Have a look at this, it should avoid all the steps you had
DECLARE #Table TABLE(
ID INT,
Type INT,
String VARCHAR(50)
)
INSERT INTO #Table (ID,[Type],String) SELECT 100 ,1 ,'John'
INSERT INTO #Table (ID,[Type],String) SELECT 100 ,2 ,'Milton'
INSERT INTO #Table (ID,[Type],String) SELECT 101 ,1 ,'Johny'
INSERT INTO #Table (ID,[Type],String) SELECT 101 ,2 ,'Gaddar'
SELECT IDs.ID,
tName.String NAME,
tSur.String Surname
FROM (
SELECT DISTINCT ID
FROM #Table
) IDs LEFT JOIN
#Table tName ON IDs.ID = tName.ID AND tName.[Type] = 1 LEFT JOIN
#Table tSur ON IDs.ID = tSur.ID AND tSur.[Type] = 2
OK, i do not think that you will find a solution to what you are looking for. From UPDATE (Transact-SQL) it states
Using UPDATE with the FROM Clause
The results of an UPDATE statement are
undefined if the statement includes a
FROM clause that is not specified in
such a way that only one value is
available for each column occurrence
that is updated, that is if the UPDATE
statement is not deterministic. For
example, in the UPDATE statement in
the following script, both rows in
Table1 meet the qualifications of the
FROM clause in the UPDATE statement;
but it is undefined which row from
Table1 is used to update the row in
Table2.
USE AdventureWorks;
GO
IF OBJECT_ID ('dbo.Table1', 'U') IS NOT NULL
DROP TABLE dbo.Table1;
GO
IF OBJECT_ID ('dbo.Table2', 'U') IS NOT NULL
DROP TABLE dbo.Table2;
GO
CREATE TABLE dbo.Table1
(ColA int NOT NULL, ColB decimal(10,3) NOT NULL);
GO
CREATE TABLE dbo.Table2
(ColA int PRIMARY KEY NOT NULL, ColB decimal(10,3) NOT NULL);
GO
INSERT INTO dbo.Table1 VALUES(1, 10.0), (1, 20.0), (1, 0.0);
GO
UPDATE dbo.Table2
SET dbo.Table2.ColB = dbo.Table2.ColB + dbo.Table1.ColB
FROM dbo.Table2
INNER JOIN dbo.Table1
ON (dbo.Table2.ColA = dbo.Table1.ColA);
GO
SELECT ColA, ColB
FROM dbo.Table2;
Astander is correct (I am accepting his answer). The update is not happening because of a read UNCOMMITTED issue but because of the multiple rows returned by the JOIN. I have verified this. UPDATE picks only the first row generated from the multiple records to update the original table. This is the behavior for MSSQL, Sybase and such RDMBMSs but Oracle does not allow this kind of an update an d it throws an error. I have verified this thing for MSSQL.

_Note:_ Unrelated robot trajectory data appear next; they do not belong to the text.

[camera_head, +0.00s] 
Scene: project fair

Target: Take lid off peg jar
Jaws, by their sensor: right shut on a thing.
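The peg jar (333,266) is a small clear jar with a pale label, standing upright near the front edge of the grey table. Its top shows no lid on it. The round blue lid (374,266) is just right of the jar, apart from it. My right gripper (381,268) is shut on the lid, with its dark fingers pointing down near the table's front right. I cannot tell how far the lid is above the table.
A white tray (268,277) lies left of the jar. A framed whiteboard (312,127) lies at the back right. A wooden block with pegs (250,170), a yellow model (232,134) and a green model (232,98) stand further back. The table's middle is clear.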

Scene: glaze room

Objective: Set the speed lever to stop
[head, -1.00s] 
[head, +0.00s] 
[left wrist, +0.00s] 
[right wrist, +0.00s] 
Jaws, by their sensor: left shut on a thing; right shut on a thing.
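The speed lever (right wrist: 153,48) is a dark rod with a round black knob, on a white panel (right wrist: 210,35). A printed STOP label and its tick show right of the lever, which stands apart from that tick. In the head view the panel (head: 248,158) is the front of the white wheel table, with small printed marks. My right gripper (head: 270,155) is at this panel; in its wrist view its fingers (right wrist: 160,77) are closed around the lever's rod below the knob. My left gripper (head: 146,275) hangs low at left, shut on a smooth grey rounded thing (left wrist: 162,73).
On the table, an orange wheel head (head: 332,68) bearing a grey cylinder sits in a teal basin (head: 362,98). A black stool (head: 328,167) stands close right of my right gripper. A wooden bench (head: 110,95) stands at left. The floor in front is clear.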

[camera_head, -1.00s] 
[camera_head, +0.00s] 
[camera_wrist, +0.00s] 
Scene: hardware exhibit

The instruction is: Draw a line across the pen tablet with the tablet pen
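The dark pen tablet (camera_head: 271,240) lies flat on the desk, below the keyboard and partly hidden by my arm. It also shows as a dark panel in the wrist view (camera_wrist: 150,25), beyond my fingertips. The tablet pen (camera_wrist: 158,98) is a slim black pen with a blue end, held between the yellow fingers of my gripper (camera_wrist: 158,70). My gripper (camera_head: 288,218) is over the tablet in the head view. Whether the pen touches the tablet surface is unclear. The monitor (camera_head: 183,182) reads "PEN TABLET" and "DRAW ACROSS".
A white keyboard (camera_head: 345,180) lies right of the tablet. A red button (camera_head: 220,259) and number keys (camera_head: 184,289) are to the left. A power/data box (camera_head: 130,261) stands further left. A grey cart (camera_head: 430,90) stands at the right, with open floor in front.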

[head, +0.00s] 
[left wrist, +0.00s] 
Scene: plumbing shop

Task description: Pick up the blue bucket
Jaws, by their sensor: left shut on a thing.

And again MSSQL does not support updating a cell with UNCOMMITTED data. Don't know the status with other RDBMSs. And I have no idea if anyRDBMS provides with in the query ISOLATION level management.
An alternate solution will be to do it in two steps, Aggregate to unpivot and then insert. This has lesser scans compared to methods given in above answers.
INSERT INTO Customers
SELECT
ID
,MAX(CASE WHEN Type = 1 THEN String ELSE NULL END) AS FirstName
,MAX(CASE WHEN Type = 2 THEN String ELSE NULL END) AS LastName
FROM Strings
GROUP BY ID
Thanks to my friend Roji Thomas for helping me with this.